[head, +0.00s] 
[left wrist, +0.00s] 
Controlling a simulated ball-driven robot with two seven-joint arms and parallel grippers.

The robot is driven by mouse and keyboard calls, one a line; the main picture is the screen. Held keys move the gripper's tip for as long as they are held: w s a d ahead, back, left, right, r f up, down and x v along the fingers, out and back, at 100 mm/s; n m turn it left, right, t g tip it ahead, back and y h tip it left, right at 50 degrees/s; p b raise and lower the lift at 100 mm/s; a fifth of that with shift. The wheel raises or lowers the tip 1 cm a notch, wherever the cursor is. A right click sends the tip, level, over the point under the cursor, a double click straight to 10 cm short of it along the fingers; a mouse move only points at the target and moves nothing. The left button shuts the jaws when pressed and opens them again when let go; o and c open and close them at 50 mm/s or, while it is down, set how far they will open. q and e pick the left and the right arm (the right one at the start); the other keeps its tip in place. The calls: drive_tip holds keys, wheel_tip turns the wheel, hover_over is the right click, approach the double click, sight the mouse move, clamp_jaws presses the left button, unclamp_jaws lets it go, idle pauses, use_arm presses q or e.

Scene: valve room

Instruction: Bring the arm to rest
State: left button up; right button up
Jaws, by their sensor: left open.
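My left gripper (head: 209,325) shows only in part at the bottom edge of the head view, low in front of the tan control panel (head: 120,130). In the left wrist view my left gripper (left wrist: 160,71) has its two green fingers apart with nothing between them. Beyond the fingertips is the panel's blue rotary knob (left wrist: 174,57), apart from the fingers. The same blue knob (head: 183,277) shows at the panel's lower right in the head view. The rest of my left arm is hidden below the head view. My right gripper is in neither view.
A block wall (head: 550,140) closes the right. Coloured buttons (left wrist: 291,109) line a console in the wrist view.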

◆ JOB ◆
Copy each line of the listing that includes "robot".

◆ EXERCISE ANSWER ◆
Controlling a simulated ball-driven robot with two seven-joint arms and parallel grippers.
The robot is driven by mouse and keyboard calls, one a line; the main picture is the screen. Held keys move the gripper's tip for as long as they are held: w s a d ahead, back, left, right, r f up, down and x v along the fingers, out and back, at 100 mm/s; n m turn it left, right, t g tip it ahead, back and y h tip it left, right at 50 degrees/s; p b raise and lower the lift at 100 mm/s; a fifth of that with shift. The wheel raises or lowers the tip 1 cm a notch, wherever the cursor is. A right click sends the tip, level, over the point under the cursor, a double click straight to 10 cm short of it along the fingers; a mouse move only points at the target and moves nothing. The left button shuts the jaws when pressed and opens them again when let go; o and c open and close them at 50 mm/s or, while it is down, set how far they will open. q and e pick the left and the right arm (the right one at the start); the other keeps its tip in place. The calls: drive_tip holds keys, wheel_tip turns the wheel, hover_over is the right click, approach the double click, sight the mouse move, clamp_jaws presses the left button, unclamp_jaws lets it go, idle pauses, use_arm presses q or e.

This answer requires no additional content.